Lokananta merupakan perusahaan rekam yang menjadi saksi penting pembabakan
sejarah musik Tanah Air.
Ironisnya,
wacana ”memuseumkan” Lokananta tak berangkat dari urgensi persoalan yang
menghantui denyut hidup musik Tanah Air, tetapi semata karena kondisi
perusahaan rekam itu yang kian memprihatinkan. Ketakutan akan rusaknya koleksi
berharga Lokananta menyebabkan kebijakan itu diambil. Persoalannya kemudian,
bagaimana wujud dan format museum musik itu? Perlukah musik untuk dimuseumkan?
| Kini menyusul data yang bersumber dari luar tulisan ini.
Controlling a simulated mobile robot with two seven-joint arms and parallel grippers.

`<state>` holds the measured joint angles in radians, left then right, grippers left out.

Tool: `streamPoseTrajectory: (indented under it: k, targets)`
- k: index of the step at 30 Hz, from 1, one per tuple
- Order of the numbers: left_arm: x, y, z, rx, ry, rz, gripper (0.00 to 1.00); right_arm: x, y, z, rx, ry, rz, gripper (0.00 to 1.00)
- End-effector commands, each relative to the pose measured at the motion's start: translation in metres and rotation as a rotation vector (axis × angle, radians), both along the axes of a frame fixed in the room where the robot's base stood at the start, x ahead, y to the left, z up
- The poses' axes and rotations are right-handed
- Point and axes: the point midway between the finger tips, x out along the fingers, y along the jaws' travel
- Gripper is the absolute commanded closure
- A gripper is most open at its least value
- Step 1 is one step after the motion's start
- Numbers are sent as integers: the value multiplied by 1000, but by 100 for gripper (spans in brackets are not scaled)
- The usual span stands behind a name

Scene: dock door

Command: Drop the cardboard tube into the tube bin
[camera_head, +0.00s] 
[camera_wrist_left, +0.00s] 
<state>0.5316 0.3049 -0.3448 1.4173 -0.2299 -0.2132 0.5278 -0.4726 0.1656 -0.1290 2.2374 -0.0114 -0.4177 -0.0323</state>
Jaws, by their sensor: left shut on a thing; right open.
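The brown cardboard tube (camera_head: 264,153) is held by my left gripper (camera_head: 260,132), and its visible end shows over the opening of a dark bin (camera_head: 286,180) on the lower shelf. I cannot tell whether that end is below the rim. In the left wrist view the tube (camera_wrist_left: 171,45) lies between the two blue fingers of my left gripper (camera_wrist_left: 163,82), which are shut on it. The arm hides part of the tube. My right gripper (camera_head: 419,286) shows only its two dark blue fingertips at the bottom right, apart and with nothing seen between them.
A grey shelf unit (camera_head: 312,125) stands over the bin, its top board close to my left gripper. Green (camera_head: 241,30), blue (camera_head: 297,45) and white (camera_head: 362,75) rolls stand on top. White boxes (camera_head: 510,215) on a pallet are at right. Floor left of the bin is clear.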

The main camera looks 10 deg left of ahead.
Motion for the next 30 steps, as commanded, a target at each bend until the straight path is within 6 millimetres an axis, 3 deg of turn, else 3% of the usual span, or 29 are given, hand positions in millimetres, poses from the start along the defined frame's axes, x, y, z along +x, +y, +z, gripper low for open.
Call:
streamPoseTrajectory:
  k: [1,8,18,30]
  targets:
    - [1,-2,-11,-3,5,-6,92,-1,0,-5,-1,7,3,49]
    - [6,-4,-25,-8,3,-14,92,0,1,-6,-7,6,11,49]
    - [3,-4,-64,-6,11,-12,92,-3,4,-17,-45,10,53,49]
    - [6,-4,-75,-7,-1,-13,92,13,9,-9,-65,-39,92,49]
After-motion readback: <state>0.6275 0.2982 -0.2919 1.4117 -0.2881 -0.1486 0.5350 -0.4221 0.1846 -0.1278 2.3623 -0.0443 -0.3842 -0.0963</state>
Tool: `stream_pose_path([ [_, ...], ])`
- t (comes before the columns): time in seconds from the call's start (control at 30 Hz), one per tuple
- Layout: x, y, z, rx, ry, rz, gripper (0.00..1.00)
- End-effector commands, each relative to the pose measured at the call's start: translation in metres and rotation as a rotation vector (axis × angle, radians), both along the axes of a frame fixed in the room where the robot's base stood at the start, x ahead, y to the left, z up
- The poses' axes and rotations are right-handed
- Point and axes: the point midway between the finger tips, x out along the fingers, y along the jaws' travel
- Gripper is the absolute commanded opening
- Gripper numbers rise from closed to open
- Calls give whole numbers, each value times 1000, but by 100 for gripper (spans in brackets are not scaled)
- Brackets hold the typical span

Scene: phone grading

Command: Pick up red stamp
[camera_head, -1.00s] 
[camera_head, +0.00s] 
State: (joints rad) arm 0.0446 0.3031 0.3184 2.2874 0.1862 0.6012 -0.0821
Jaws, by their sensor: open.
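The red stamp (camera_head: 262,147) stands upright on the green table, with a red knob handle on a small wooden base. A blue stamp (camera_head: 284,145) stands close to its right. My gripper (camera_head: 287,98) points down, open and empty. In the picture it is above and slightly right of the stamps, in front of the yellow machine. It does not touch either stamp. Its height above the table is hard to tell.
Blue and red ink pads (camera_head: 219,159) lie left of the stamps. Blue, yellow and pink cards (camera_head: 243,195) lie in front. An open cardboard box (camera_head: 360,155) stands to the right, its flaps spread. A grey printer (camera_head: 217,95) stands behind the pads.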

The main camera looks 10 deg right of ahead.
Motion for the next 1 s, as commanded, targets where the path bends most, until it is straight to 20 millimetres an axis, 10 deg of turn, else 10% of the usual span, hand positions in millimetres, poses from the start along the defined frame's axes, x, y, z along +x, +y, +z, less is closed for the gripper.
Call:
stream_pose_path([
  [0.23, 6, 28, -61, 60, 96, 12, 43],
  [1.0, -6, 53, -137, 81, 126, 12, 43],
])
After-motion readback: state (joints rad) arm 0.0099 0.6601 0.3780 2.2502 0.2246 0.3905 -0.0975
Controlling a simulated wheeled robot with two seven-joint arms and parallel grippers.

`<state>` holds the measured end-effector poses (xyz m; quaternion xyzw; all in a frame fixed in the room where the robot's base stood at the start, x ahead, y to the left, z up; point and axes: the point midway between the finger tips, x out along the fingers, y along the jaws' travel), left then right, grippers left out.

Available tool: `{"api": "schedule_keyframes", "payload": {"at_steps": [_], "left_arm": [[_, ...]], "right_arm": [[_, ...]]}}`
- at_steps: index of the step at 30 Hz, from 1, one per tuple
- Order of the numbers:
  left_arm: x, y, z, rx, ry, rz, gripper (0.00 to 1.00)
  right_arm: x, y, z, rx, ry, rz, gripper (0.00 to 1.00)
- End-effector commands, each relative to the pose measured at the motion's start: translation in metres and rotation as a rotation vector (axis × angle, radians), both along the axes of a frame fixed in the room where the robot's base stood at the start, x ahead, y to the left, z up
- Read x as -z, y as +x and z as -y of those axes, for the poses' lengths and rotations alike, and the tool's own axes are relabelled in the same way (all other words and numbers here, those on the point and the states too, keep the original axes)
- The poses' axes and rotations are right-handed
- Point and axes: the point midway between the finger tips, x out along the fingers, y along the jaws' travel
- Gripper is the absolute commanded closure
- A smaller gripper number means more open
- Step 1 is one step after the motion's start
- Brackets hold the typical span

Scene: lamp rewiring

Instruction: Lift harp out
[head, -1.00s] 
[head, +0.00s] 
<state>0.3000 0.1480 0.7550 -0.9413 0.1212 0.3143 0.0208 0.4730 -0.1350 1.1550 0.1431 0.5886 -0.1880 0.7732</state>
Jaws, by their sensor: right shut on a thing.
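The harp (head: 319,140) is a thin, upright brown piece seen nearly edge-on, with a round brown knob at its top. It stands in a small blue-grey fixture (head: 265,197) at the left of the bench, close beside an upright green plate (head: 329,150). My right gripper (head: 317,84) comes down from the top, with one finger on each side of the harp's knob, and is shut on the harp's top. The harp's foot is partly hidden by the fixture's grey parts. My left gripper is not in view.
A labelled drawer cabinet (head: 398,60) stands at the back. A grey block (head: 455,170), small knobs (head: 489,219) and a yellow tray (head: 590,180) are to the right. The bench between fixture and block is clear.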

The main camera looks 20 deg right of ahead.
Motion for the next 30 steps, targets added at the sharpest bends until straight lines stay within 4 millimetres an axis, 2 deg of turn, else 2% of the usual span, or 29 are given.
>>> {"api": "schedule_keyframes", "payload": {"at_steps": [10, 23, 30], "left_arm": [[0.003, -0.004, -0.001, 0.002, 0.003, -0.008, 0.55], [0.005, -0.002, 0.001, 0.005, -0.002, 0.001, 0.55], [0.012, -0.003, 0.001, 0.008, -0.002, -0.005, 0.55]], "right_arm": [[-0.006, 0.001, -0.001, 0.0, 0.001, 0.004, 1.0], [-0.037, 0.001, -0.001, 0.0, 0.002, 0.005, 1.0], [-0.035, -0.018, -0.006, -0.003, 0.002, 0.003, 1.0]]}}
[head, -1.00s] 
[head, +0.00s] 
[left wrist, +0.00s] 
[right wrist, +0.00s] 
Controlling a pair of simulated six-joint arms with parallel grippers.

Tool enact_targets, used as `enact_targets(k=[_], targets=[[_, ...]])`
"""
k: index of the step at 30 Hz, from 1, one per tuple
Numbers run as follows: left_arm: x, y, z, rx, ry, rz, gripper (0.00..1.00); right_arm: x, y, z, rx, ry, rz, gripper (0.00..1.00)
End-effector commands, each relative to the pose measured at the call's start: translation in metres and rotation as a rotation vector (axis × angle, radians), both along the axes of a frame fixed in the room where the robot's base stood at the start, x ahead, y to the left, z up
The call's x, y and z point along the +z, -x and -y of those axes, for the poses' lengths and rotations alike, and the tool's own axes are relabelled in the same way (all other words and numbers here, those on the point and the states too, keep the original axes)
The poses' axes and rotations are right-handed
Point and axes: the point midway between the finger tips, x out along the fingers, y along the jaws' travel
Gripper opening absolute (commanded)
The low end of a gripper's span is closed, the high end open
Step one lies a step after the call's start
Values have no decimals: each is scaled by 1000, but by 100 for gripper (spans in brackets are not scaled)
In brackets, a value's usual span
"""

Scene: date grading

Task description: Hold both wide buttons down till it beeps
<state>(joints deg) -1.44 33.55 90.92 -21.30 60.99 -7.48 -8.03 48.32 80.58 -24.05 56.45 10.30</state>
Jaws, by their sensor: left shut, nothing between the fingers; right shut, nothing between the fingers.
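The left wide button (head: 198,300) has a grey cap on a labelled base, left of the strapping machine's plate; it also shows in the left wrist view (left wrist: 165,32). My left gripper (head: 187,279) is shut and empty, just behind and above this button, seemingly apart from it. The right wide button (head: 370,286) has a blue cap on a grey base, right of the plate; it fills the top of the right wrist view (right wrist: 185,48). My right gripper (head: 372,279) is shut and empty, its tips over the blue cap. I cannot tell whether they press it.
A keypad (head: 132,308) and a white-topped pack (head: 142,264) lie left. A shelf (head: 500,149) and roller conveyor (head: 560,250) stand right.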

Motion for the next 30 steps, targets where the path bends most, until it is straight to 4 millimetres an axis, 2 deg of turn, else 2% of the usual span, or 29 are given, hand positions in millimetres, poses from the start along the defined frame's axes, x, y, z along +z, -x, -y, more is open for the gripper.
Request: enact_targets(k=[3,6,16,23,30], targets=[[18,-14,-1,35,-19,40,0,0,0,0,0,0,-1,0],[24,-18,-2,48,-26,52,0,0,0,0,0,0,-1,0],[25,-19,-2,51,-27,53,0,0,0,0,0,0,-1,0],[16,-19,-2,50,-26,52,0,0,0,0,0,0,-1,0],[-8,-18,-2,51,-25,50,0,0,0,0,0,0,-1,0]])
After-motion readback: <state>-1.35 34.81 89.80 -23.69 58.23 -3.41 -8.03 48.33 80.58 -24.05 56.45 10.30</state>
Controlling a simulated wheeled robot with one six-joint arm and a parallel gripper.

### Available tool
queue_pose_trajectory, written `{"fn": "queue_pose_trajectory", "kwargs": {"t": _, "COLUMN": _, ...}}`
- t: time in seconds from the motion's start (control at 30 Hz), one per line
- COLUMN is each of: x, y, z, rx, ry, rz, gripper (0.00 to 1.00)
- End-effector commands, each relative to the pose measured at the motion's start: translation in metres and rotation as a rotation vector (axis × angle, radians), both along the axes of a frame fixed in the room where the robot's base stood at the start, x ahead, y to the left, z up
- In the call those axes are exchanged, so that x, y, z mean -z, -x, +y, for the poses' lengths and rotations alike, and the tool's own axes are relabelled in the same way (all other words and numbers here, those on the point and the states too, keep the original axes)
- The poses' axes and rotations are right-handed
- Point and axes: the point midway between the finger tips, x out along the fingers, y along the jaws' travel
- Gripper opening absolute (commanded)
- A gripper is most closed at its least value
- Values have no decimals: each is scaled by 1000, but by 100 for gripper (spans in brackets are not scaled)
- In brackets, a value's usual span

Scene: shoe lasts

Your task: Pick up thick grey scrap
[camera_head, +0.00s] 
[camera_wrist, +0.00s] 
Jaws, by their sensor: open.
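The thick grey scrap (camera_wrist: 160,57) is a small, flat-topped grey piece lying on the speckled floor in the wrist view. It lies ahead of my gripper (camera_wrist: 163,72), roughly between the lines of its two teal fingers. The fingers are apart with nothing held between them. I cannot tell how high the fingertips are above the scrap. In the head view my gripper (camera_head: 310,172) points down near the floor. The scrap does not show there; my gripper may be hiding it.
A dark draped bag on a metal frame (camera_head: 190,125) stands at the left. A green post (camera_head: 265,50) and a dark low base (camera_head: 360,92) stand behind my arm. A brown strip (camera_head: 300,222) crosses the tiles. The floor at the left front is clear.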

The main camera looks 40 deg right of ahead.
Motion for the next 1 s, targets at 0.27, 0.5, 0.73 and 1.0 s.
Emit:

Musik-musik seperti apakah yang layak untuk menghuni museum?
Museum
Museum adalah
kata yang masih cenderung diartikan secara salah kaprah. Kebanyakan masyarakat
kita memandang museum sebagai kumpulan benda-benda purbawi, kuno, berdebu, tak
terpakai alias bekas. International Council of Museum mendefinisikan museum
sebagai institusi permanen dan nirlaba yang melayani kebutuhan publik dengan
sifat terbuka, dengan cara melakukan usaha pengoleksian, mengonservasi,
meriset, menginformasikan, dan memamerkan benda materi kepada masyarakat untuk
kebutuhan studi penelitian, pendidikan, dan kesenangan (Al-Mujabudda’wat,
2011). Poin terakhir, kesenangan, agaknya yang selama ini belum sepenuhnya
terpenuhi. Masyarakat lebih suka menghabiskan waktu liburnya untuk berlama-lama
di mal daripada ke museum.
Di sisi lain,
museum di Indonesia cenderung ”pasif” dengan hanya mengandalkan satu sumber pembiayaan
dari pemerintah yang jumlahnya tidak banyak. Tentu kita masih ingat polemik
Museum Pusat Dokumentasi Sastra Hans Bague Jassin (HB Jassin) yang kekurangan
dana operasional. Museum yang memiliki 50.000 lebih koleksi karya sastra itu
hanya disokong dengan dana Rp 50 juta per tahun. Akibatnya, museum-museum di
Indonesia kembang kempis, hanya mampu menjaga dan memamerkan benda koleksinya
tanpa berupaya untuk mengembangkan. Di Jakarta sendiri bahkan terdapat 60 lebih
museum dan menjadi provinsi dengan jumlah museum terbanyak. Namun, sayang, tak
banyak yang mengetahuinya, Jakarta justru lebih dikenal sebagai kota fashion,
metropolis, industri, megapolitan, daripada kota museum atau sejarah.
Oleh karena
itu, mau tak mau wacana untuk mendirikan museum musik Indonesia (MMI) tak bisa
dilepaskan dari persoalan yang selama ini menghantui museum di Indonesia.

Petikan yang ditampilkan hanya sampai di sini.